Rockstar/Makita Suzuki rider Chad Reed took the fourth round of the Super X Australasian Supercross Championship series in Sydney on Saturday night, and in front of his new ‘boss’, Roger DeCoster. That was his fourth straight win, but the competition from the other Aussie riders is increasing with every round.
Held at the Parramatta football stadium, home of the ‘Eels’ rugby league team, the event attracted 15,000 very vocal fans. The three previous rounds in Perth, Adelaide and Melbourne have attracted similar crowd numbers and those gate takings, coupled with the success of the series to date on TV (live telecasts on a cable channel and delayed on free-to-air) have given Reed plenty of reasons to smile. Reed, as well as being the star of the show, is also part owner/promoter of the series, in conjunction with Mike Porra’s Global Action Sports company.
With each round, the competition has been getting a little bit closer to Reed. The first round was almost embarrassing, the World Supercross champ just ran away from the pack. But in Sydney, the track was the tightest to date and the unusual format of the races helped even the field. Race formats have been changed at each round, and this one featured four elimination finals, each of five laps, with a two minute break in between. In case that doesn’t make a whole lot of sense, it went like this – two heats and a last chance qualifier to decide the top twenty, then a five lap final with the bottom five eliminated, a two minute break after the winner crossed the finish line, then a five lap final of fifteen riders, then ten, then the final race of five riders.
As it was the first time this format had been utilized, there were a few snags, such as the clock counting down two minutes before the next final, after the winner had crossed the line. This didn’t leave the last rider a whole lot of time to get back in his starting position and caused a bit of friction trackside so generally the two minutes was extended to ‘a few minutes’.
Most of the elimination finals saw different riders grabbing the holeshot and Reed was most often a come from behind winner. That sure did keep the crowd entertained, but each time Chad’s precision on the tight track earned him the checkers. GEICO Powersports Honda rider, Daniel Reardon gave the winner the most grief, leading one of the finals for four of the five laps. It was a valiant effort from Reardon, considering he dislocated his shoulder at the last round and was doubtful to even ride at one point. Reardon, a four-time Aussie MX/SX champ, still wasn’t happy with his performance – “The new format was tough and I liked it because it got the crowd so pumped. There was some close racing, but I was a little disappointed with the way I rode because I had to be soft with my shoulder. I am staying in Wollongong all this week and will be training hard ahead of next week’s meet.”
Throughout the finals, there were a few other hard chargers, giving Reed a run for his money, including Jay Marmont and Cameron Taylor. Shift Motul Suzuki mounted Taylor had also ridden hard at the preceding round and is certainly becoming a top-notch rider this season.

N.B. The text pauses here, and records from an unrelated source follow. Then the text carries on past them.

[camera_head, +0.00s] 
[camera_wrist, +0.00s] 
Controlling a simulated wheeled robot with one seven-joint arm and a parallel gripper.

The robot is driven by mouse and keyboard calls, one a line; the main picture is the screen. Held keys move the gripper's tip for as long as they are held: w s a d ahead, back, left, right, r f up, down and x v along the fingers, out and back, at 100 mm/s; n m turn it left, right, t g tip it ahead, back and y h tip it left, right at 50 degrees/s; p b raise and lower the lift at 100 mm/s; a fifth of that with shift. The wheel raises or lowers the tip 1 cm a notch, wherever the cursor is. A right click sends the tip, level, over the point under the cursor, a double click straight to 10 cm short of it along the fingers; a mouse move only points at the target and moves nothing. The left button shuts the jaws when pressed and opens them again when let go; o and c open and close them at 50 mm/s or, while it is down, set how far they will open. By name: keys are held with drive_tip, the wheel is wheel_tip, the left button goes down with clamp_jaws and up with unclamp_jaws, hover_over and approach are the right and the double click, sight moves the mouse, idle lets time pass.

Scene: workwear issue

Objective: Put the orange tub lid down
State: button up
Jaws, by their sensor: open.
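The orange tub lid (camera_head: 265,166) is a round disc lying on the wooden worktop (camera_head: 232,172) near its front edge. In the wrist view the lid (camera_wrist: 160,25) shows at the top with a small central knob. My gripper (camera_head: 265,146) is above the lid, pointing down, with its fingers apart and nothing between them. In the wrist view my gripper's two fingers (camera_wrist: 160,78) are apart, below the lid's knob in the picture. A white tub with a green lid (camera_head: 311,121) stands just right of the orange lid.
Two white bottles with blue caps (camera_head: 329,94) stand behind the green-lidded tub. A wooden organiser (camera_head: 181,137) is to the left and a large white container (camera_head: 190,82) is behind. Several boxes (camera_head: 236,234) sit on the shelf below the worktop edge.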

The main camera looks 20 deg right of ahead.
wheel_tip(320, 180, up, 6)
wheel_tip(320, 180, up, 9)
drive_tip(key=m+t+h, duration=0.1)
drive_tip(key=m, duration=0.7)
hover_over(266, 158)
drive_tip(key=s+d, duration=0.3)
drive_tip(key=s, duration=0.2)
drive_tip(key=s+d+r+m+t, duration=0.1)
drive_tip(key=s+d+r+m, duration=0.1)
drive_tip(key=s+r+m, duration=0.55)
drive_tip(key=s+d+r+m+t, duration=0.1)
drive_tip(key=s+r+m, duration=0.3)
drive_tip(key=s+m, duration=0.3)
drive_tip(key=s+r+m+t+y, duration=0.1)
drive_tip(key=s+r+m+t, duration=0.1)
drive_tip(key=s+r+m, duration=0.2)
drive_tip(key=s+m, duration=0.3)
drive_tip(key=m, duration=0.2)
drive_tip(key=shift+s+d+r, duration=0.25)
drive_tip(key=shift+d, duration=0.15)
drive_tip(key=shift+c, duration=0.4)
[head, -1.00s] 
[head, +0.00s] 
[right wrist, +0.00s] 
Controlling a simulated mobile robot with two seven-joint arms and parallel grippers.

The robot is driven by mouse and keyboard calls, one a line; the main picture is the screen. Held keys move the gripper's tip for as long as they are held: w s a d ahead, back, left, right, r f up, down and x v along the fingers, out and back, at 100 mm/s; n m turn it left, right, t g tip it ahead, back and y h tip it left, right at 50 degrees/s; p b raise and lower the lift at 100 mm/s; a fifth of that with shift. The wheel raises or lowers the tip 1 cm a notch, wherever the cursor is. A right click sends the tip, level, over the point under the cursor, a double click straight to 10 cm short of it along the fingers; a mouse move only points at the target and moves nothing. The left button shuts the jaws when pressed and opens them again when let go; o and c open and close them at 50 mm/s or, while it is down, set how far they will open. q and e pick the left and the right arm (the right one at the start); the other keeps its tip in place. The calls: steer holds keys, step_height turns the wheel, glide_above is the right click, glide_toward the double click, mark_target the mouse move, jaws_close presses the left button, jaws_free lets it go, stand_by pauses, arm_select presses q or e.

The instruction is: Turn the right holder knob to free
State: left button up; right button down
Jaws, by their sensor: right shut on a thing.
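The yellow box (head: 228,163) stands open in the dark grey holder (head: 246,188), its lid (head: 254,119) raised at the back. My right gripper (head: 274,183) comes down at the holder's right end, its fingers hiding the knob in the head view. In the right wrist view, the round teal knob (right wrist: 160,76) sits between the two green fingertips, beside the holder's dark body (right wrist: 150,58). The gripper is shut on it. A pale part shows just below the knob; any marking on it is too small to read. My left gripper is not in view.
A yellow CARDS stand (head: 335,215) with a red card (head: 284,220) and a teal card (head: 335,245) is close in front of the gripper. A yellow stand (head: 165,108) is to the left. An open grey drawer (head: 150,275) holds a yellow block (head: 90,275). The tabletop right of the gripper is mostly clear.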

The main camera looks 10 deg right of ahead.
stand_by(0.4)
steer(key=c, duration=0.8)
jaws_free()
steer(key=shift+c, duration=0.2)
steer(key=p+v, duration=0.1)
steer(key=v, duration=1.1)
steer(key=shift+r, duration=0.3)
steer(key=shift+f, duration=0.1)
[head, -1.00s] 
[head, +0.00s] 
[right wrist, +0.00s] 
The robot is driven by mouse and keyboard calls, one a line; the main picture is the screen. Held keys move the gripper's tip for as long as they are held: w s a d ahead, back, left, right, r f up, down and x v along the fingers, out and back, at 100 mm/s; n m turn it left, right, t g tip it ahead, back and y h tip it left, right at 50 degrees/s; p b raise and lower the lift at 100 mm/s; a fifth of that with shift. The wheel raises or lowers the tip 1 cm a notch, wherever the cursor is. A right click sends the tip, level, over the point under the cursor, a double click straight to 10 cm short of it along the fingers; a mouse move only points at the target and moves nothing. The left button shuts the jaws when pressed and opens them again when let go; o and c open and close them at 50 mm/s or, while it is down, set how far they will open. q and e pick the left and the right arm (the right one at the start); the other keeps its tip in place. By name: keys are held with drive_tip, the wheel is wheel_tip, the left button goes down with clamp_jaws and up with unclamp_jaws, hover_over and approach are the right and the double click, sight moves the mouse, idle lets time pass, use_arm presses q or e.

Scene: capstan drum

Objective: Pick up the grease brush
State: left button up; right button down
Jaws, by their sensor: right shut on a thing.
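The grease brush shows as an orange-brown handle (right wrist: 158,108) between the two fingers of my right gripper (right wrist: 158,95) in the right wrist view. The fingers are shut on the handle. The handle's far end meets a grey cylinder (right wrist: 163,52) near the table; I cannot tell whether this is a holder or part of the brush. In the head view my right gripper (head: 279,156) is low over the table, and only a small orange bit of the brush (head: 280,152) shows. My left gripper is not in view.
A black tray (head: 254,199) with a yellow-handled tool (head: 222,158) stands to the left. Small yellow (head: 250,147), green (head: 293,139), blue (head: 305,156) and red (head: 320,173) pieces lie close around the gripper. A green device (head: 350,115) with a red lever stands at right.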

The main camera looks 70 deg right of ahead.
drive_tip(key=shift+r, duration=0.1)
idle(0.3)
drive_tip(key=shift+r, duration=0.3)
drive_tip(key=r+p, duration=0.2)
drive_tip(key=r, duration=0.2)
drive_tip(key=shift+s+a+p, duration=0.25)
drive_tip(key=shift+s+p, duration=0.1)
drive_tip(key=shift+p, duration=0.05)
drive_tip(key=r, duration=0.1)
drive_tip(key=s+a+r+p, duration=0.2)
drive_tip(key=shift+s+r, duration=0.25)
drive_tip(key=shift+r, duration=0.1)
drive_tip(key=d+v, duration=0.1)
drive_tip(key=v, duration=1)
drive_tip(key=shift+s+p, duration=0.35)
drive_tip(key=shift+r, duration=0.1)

The Pro Lites final was decisively won by Taylor’s teammate Matt Moss, who dedicated the win to his brother Jake, a regular hard charger in the class who unfortunately suffered a season-ending injury in training during the week.
In what was the first night event for the season, the track ultimately belonged to a very relaxed Reed – “I had a lot of fun out there tonight. The track was really tight, so on each start it was really important to make sure I didn’t get stuck back in the pack. I felt good out there though and it is so good to see such an awesome crowd that got right behind the racing.”
With three rounds still to go, it would appear that Reed may go unchallenged for a victory, but with each round the rest of the Aussie pack gets closer and closer. The series is introducing supercross to a lot of people, both live and on TV. It is rewarding Reed on his foray into the promotional side of the sport, and it is developing Aussie talent by giving riders a chance to race the World Supercoss champion over a seven race series.